Though I guess those kids weren't married yet (right? probably?)
It might have been his GF. Definitely his female other half.
The difference between a mancave and a workshop is 90% mentality. A workshop is generally to do a job, or a chore. A mancave is focused on enjoyment. The line is extremely blurry, however. Particularly if you enjoy making stuff.
By example. Developing D&D in a cosy basement, with the intention of having fun, it's a mancave. By the time you're using the same basement more for boxing and organising shipping, it's a workshop. It's akin to the difference between a bedroom and a brothel.

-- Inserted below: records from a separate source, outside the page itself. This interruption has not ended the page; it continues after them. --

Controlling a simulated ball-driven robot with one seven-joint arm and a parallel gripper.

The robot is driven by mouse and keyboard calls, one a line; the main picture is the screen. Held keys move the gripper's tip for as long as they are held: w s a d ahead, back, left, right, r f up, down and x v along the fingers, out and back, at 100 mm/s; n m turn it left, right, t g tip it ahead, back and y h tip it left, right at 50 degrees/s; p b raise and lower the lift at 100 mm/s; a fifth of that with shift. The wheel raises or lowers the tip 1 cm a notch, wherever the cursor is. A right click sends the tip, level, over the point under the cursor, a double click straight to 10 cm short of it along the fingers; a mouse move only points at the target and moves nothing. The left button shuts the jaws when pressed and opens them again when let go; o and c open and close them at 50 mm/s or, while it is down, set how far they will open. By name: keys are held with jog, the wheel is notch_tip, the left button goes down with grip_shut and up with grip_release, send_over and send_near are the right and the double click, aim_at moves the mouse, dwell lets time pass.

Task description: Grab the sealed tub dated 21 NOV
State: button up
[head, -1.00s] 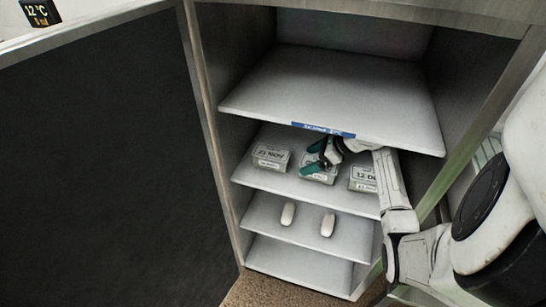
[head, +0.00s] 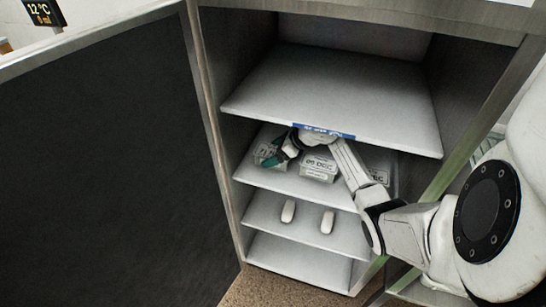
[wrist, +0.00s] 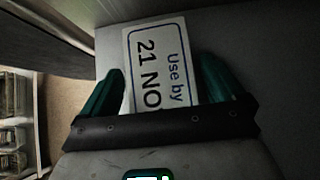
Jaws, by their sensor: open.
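The 21 NOV tub (head: 264,153) stands at the left of the second shelf, partly covered by my gripper (head: 281,151). In the wrist view its white label (wrist: 158,48) reads "Use by 21 NO", the rest cut off. My gripper (wrist: 162,75) is open, with one teal finger on each side of the label. I cannot tell whether the fingers touch the tub. A clear tub marked 09 DEC (head: 319,167) stands to the right, beside my wrist. Another tub (head: 378,175) at the far right is mostly hidden by my arm.
The top shelf (head: 330,95) with a blue label strip (head: 322,131) lies just above my gripper. Two white rounded items (head: 288,211) stand on the shelf below. The open dark door (head: 95,165) is at the left. The bottom shelf (head: 300,262) is empty.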

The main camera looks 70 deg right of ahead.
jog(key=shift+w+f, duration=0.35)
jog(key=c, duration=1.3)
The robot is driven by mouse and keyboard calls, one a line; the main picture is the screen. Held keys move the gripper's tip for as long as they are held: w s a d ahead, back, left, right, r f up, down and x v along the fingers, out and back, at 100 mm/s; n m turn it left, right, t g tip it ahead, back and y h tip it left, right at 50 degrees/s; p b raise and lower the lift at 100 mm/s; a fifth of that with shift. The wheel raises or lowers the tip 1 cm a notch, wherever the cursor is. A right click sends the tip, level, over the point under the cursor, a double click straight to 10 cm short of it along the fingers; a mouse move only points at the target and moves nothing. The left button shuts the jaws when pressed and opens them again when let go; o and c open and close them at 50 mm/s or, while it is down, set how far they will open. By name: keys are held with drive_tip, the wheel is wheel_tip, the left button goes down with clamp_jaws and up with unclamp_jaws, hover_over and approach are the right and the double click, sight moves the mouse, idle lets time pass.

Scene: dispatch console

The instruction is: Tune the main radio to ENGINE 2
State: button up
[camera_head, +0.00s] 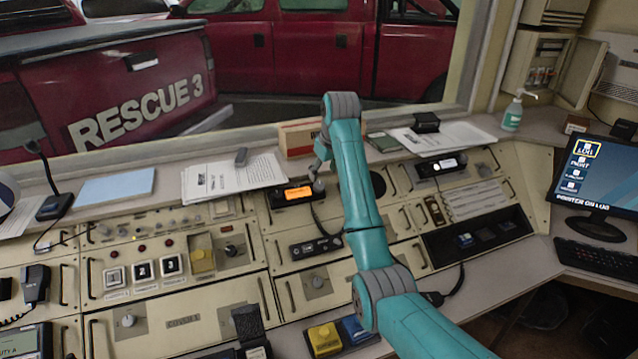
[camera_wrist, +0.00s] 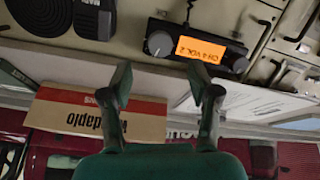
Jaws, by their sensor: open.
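The main radio appears to be the black unit with a lit orange display (camera_head: 298,193) on the console's upper panel, below the papers. A round grey knob (camera_wrist: 158,43) sits beside the display, and a second dark knob (camera_wrist: 237,61) is at the other end. My gripper (camera_wrist: 161,75) is open and empty, its fingers spread on either side of the grey knob in the picture, apparently short of it. In the head view my gripper (camera_head: 320,168) is partly hidden by my arm.
A cardboard box (camera_head: 297,139) stands on the ledge close behind my gripper. Papers (camera_head: 230,177) lie left of it. A microphone (camera_head: 53,203) stands at left, a monitor (camera_head: 597,176) at right.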

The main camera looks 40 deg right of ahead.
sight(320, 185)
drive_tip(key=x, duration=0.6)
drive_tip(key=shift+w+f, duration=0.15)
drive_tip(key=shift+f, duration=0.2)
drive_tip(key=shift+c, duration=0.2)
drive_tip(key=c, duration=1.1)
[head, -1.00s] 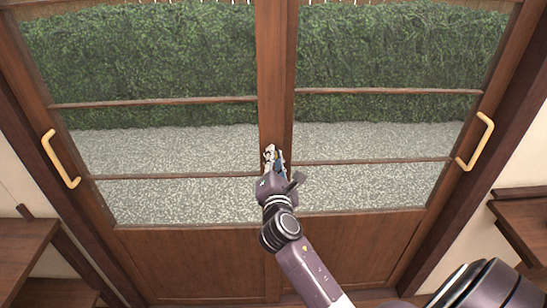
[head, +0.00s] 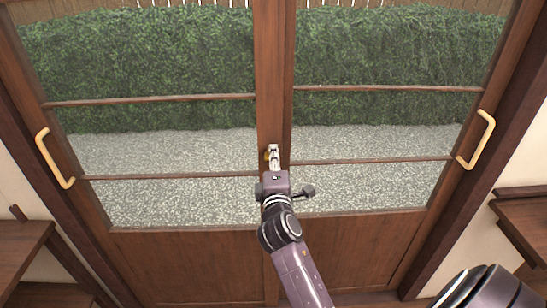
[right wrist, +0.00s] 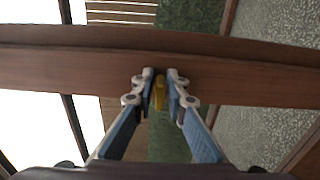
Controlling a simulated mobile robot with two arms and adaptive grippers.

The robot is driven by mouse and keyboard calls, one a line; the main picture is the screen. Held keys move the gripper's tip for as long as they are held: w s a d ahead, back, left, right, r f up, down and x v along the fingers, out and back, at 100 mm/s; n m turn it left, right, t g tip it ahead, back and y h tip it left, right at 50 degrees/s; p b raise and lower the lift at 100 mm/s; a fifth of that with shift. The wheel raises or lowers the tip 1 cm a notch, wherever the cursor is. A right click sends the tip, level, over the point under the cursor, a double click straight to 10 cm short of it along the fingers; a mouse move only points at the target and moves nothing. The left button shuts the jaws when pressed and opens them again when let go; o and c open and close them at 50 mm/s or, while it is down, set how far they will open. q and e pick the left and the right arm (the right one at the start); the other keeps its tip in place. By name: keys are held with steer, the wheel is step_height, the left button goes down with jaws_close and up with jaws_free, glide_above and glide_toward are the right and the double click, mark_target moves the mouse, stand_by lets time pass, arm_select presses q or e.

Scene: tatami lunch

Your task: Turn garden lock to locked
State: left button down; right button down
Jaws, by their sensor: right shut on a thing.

Oh, I was thinking it may have still been their parents' garage. But I guess they were a bit older than that (and back then, college dropouts could afford houses with garages).
Also basement.
Online
Fuck. You might be on to something
When I first heard the word "man cave" it seemed to mean rec room/rumpus room as marketed by Spike TV. A finished basement, bonus room above the garage etc. often furnished with such things as a pool table, dart board, leather couch, big screen TV for watching The Game, wet bar, etc. From there it transitioned to mean any space that is considered "his" in the home, which might only be the parts of the garage that aren't full of rubbermaid bins full of shit they own but never use.
Side note, remember when houses had a room called the "den"?
The "Den" has been rebranded as the 'Office". Same room, just under different management.
Right. It's just a place to stick your cheap plastic collectibles, as romanticized by the man-equivalent of the home shopping channel. You see it on home improvement shows all the time, as well, typically themed to some hobby or consumer franchise. And back in the '00s, sitcoms got in on the racket, with every Family Dad having an episode or three that involved renovating a basement or spare bedroom.
I've also heard it called the TV Room, the playroom, and the family room. Most houses still have it, typically adjoining the kitchen/dining room. My house has a second-story flat that's kitchen, dining room, and den laid out in a single open rectangle. We have the TV on the back wall and you can see it from the other side of the house. But all the entertainment - the record player, the video games, the little rolling dry bar I have in the corner - is on the "den" side of the house.